Archive

The collections of documents, correspondence, and books constitute the Historical Archive of the Brivio Sforza, Barbiano di Belgiojoso d'Este and Trivulzio families. A valuable collection formed over the centuries, which today the Foundation promotes through initiatives aimed at its preservation, study, and dissemination.

Brivio Sforza family

The Brivio Sforza Documentary Fund collects materials produced by the family between 1251 and the 20th century, reorganized in the 19th century. It includes a historical core of 124 folders, initially cataloged by the archivist Guido Colombo, author of the "Rubrica Archivio Brivio Sforza," which was destroyed in 1943. The fund includes series dedicated to Properties, Inheritances, Families, and Property Acts, as well as the Miscellanea Brivio Sforza, curated by Annibale Brivio Sforza, and the Correspondence, with chronologically ordered letters from various family members.

Barbiano di Belgiojoso d’Este family

The Barbiano di Belgioioso Primogeniture Archive (13th-19th century) includes about 800 archival units, divided into three sections: Inheritance of Prince Alberico (473 folders), Count Ludovico (199 folders), and Princess Anna Ricciarda d'Este (92 folders), according to the division document of 1831.

Well-preserved but lacking recent reorganization, the archive includes folders transferred in the 1840s-1850s to Piede B, a separate section. In 1941, Don Annibale Brivio Sforza and Donna Marianna Trivulzio donated the diplomatic and military correspondence of Count Ludovico Barbiano di Belgioioso (1750-1789) to the State Archive of Milan, which is now dispersed.

Trivulzio family

The Trivulzio Archive Fund, now preserved at the Brivio Sforza Foundation, consists of four main series: Codices Trivulzio, Biblioteca Trivulzio, Miscellanea Trivulzio, and Carteggio Trivulzio. Originally kept at the Villa Belgiojoso in Merate since 1958, the archive was reorganized and cataloged in 2014.
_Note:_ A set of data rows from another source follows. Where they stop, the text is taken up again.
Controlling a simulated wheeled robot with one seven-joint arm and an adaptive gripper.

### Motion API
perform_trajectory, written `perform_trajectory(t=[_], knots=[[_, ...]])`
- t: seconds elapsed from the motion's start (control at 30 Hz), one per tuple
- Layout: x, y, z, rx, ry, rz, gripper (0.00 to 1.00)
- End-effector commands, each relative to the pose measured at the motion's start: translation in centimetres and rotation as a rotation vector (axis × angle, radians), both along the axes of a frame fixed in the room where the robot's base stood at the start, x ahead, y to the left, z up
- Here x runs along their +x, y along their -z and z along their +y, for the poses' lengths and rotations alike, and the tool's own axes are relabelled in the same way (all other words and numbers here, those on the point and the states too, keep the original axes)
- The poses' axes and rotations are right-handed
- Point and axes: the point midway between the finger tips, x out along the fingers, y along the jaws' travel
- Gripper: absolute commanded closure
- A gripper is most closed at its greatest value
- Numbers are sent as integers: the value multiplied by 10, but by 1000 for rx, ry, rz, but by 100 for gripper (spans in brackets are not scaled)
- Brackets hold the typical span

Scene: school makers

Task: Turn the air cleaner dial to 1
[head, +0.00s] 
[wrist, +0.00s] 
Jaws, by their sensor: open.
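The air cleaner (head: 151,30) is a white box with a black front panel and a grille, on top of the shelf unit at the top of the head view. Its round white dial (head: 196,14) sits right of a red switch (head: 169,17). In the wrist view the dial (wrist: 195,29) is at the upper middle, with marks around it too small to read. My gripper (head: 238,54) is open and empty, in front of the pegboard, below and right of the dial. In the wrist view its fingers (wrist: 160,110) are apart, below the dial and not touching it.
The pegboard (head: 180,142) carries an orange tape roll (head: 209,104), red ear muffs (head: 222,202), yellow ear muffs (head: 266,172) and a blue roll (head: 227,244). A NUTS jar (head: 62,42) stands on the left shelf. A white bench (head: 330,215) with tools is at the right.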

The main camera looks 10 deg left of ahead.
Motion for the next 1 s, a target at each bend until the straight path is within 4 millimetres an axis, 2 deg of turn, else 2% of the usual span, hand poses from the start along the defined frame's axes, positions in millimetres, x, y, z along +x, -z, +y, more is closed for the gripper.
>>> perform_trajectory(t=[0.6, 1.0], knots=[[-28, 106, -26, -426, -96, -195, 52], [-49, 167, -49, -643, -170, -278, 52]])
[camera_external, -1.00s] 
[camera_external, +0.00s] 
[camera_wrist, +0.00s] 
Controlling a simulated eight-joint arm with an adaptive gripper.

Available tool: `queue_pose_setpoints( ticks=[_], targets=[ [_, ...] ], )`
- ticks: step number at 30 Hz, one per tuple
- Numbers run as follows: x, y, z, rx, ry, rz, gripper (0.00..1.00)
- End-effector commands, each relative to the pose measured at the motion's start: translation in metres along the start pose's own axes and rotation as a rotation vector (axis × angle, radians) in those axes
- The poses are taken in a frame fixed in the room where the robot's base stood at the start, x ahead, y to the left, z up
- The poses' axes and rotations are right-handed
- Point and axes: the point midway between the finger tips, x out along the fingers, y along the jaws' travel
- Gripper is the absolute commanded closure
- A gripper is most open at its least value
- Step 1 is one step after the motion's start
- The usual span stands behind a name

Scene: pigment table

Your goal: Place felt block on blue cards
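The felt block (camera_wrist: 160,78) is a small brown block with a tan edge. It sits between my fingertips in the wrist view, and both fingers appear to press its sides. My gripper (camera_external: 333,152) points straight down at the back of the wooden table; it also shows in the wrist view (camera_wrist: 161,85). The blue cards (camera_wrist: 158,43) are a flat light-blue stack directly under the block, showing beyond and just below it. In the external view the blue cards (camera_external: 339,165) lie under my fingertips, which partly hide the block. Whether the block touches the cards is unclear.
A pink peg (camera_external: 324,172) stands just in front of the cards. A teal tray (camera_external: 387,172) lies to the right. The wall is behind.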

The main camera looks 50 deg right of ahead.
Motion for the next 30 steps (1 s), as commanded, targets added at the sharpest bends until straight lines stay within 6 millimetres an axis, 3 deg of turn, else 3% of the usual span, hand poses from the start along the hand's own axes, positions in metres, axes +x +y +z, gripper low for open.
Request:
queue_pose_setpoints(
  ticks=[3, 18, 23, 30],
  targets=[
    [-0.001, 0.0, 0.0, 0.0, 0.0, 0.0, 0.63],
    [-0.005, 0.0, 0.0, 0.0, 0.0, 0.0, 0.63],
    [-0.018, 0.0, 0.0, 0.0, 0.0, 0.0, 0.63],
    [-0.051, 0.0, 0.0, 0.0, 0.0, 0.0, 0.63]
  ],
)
The Codices Trivulzio series includes 17 manuscript volumes, both parchment and paper, related to the Trivulzio family, of which 15 are described in the catalog by Giulio Porro (1884). The Biblioteca Trivulzio and Miscellanea Trivulzio series contain original documentation and studies by Emilio Motta, historian, bibliographer, and curator of the Trivulziana Library. Finally, the Carteggio Trivulzio series gathers letters of the family, preserved by Marianna Trivulzio Brivio Sforza.